##### DATA RECORDS

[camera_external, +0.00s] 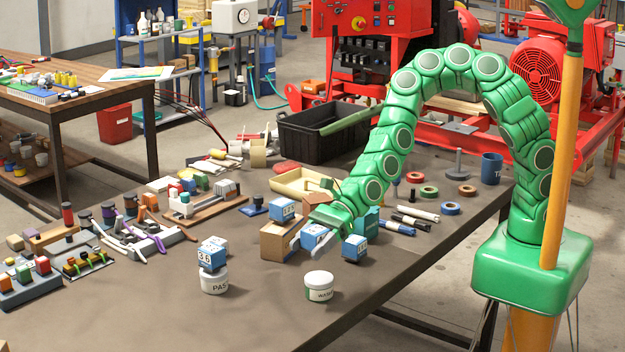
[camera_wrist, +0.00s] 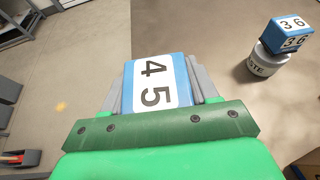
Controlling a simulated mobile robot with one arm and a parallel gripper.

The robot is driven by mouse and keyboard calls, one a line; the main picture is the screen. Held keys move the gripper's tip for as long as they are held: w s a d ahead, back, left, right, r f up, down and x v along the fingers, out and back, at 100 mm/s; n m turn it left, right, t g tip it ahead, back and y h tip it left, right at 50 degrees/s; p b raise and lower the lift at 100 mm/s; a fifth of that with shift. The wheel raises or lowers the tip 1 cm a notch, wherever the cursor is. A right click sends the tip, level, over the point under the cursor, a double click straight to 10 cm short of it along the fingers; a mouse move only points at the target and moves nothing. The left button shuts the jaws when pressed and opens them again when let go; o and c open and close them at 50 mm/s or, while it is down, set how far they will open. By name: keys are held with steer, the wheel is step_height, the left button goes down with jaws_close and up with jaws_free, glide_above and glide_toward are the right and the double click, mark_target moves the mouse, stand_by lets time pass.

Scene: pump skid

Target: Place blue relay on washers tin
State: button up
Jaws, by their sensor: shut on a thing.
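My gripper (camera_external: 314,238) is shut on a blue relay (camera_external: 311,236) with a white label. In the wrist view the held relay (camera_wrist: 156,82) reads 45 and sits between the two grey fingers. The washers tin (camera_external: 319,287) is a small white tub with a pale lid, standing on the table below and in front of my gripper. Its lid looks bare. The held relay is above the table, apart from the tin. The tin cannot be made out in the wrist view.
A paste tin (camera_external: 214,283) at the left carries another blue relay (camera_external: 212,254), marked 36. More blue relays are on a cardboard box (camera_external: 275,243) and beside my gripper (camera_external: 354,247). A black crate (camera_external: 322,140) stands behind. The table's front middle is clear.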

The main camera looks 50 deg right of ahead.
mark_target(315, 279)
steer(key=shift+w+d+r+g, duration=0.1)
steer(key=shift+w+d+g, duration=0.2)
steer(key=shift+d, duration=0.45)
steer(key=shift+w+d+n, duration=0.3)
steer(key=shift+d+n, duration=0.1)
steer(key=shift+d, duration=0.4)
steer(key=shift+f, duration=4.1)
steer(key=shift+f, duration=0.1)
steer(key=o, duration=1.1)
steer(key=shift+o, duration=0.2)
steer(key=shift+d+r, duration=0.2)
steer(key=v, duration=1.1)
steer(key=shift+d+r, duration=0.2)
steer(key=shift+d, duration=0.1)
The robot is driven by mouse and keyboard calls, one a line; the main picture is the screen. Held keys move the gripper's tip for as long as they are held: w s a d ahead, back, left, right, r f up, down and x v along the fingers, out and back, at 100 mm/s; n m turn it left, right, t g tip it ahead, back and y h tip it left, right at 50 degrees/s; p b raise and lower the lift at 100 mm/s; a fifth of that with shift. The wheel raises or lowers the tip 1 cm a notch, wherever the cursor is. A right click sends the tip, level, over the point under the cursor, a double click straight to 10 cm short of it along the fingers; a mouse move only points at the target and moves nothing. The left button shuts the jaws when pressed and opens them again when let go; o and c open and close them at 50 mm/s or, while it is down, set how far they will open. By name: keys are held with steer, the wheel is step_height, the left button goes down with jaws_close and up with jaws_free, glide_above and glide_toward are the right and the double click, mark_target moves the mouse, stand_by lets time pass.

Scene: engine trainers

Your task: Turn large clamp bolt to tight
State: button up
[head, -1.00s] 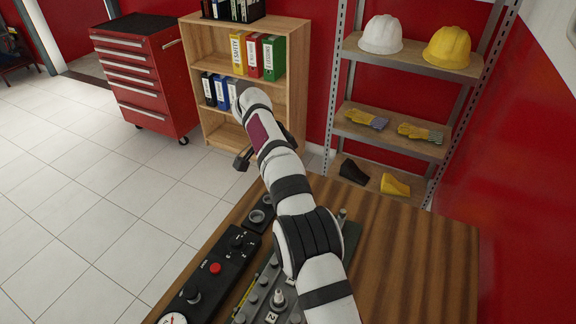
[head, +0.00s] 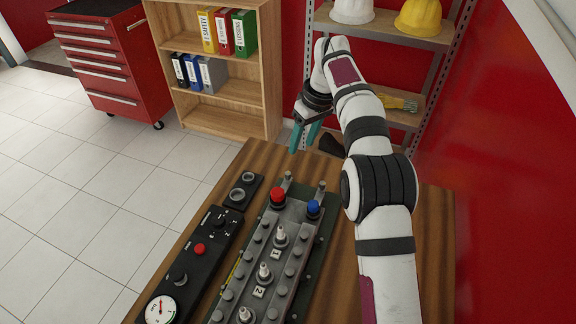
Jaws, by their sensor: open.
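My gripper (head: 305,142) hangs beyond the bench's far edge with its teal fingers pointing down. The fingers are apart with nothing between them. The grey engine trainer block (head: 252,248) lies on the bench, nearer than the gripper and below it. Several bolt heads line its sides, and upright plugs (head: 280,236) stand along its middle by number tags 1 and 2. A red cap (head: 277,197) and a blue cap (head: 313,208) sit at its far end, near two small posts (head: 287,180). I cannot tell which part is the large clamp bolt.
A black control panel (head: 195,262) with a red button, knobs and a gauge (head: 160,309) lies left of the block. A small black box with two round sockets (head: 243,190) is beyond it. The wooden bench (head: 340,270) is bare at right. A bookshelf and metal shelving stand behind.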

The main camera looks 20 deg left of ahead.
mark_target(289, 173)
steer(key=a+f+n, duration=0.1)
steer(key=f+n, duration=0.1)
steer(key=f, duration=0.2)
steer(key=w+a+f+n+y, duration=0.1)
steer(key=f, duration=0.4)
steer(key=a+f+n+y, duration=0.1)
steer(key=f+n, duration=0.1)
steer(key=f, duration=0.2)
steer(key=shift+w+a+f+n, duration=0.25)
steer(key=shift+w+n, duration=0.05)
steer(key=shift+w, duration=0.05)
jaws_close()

##########

**REQUIREMENT:**
Consider the entries above and return each line with the string "Scene".

**ANSWER TO THE TASK:**
Scene: pump skid
Scene: engine trainers

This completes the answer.